The Register of Overseas Entities will force landowners in the UK to reveal their identity, in an effort to root out oligarchs and criminals buying property. 

Kleptocrats and criminal gangs have used London to funnel cash, turning dirty money into legitimate investments in property.

Cashing in: Ever-growing house prices, and relative stability, have made the UK attractive to buyers

Cashing in: Ever-growing house prices, and relative stability, have made the UK attractive to buyers

Ever-growing house prices, and relative stability, have made the UK attractive to buyers. 

Many preferred to hide their ownership behind complex webs of shell companies registered in secretive offshore tax havens. 

But when Britain tried to freeze oligarch assets earlier this year, officials struggled to trace them. 

Business Minister Lord Callanan said: ‘Corrupt elites and oligarchs have been using UK property as a vehicle to launder illicit money. 

‘There are still too many foreign companies funnelling their illegal wealth through UK property, while they hide behind shell companies in overseas jurisdictions.’ 

From today, any overseas entity buying property in the UK must reveal its end-beneficiary. 

A so-called ‘regulated professional’ – who may be a banker, lawyer or tax adviser, among others – will be charged with checking the information they give. 

If the buyer lies, and the regulated professional knowingly allows this, both will be on the hook for hefty fines or even a jail sentence of up to five years. 

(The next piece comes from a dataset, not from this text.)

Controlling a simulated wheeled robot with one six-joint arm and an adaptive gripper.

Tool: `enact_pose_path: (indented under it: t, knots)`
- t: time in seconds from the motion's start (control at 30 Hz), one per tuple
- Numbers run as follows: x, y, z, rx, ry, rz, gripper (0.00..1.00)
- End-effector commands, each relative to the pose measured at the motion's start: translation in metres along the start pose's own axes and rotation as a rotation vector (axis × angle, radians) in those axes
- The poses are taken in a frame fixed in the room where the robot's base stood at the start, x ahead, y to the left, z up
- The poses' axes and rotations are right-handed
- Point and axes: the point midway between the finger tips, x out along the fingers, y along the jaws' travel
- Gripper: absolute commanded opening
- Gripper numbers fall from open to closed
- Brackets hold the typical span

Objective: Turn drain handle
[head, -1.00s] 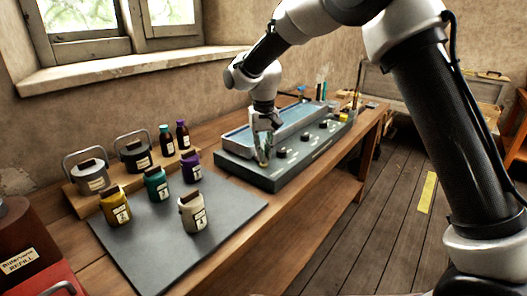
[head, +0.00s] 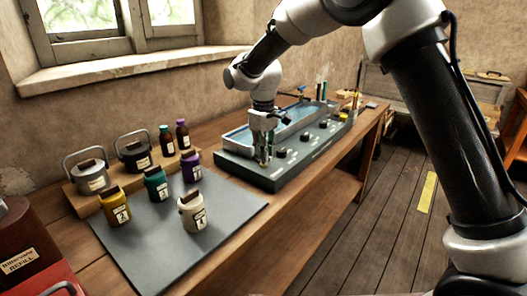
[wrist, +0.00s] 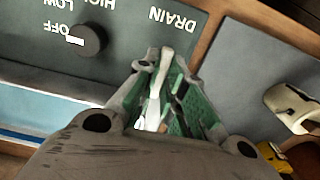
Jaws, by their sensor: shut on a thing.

The rules will also apply to foreign landowners who bought property after 1999 in England and Wales, and 2014 in Scotland – the date each land registry respectively started collecting data on foreign owners. 

Callanan said: ‘Those that don’t follow the rules can expect to feel criminal sanctions.’ 

Rachel Davies, of Transparency International UK, said: ‘Implementation is key to its effectiveness, but it’ll give criminals and kleptocrats one less place to hide.’